He Enzheng: Female Missionary Pioneer in Xinjiang

Her faith and sacrifices have inspired many Chinese Christians to devote their lives to mission in the Muslim region.

In the 1940s, following a missiological vision of “Back to Jerusalem,” a group of visionary Chinese Christians set out with a heart for evangelizing Muslims, aspiring to traverse China’s northwestern provinces and neighboring countries.

He Enzheng and her future husband Zhao Maijia (Mecca Zhao) were among this group of pioneers. Their goal was to bring the gospel to Xinjiang, the autonomous region in China where the Uyghurs are the dominant ethnic group. Their efforts planted seeds that continue to shape the spiritual heritage of the Chinese church, motivating Christians to carry on their mission.
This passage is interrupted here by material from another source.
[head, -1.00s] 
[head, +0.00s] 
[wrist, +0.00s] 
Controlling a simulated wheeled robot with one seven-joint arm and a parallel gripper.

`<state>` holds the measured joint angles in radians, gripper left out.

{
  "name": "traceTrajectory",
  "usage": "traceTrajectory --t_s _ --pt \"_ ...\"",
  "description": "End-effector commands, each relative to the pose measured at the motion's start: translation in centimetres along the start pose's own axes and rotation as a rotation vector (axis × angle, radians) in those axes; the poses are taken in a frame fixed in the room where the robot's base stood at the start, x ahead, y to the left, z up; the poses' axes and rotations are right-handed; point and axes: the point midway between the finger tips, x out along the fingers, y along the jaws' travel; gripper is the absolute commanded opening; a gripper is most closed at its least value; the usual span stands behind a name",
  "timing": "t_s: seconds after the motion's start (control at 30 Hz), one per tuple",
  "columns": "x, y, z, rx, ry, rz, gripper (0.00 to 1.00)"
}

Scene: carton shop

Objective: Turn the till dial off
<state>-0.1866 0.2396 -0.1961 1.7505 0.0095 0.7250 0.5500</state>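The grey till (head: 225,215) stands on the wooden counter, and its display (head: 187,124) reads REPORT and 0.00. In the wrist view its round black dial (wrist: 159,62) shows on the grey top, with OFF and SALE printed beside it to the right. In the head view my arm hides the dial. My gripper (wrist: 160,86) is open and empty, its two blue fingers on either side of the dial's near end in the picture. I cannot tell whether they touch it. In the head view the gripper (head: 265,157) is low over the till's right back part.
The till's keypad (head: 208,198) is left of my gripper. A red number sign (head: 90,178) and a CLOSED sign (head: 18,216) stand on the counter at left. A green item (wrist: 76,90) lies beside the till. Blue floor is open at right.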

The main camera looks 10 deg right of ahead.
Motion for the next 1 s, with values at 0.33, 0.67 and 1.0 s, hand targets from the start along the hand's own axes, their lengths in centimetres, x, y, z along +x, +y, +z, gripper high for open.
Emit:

Born in rural Hebei province in October 1917, He grew up in the church in Tianjin and experienced spiritual rebirth at a revival meeting at age 15. At 17, she felt called to distant mission fields and pursued this vision at a Bible college. After she graduated in 1937, no opportunity for mission to unreached areas materialized, leading her to serve locally while seeking God’s direction.

In time, He joined the mission of the Northwest Bible College in Fengxiang, Shaanxi, teaching the Bible while caring for female students. The school was established in 1940 by Dai Yongmian (the Chinese name of James Hudson Taylor II, grandson of Hudson Taylor), with a focus on evangelizing the Muslim regions of northwest China. The college played a key role in training preachers and evangelists who served in that area.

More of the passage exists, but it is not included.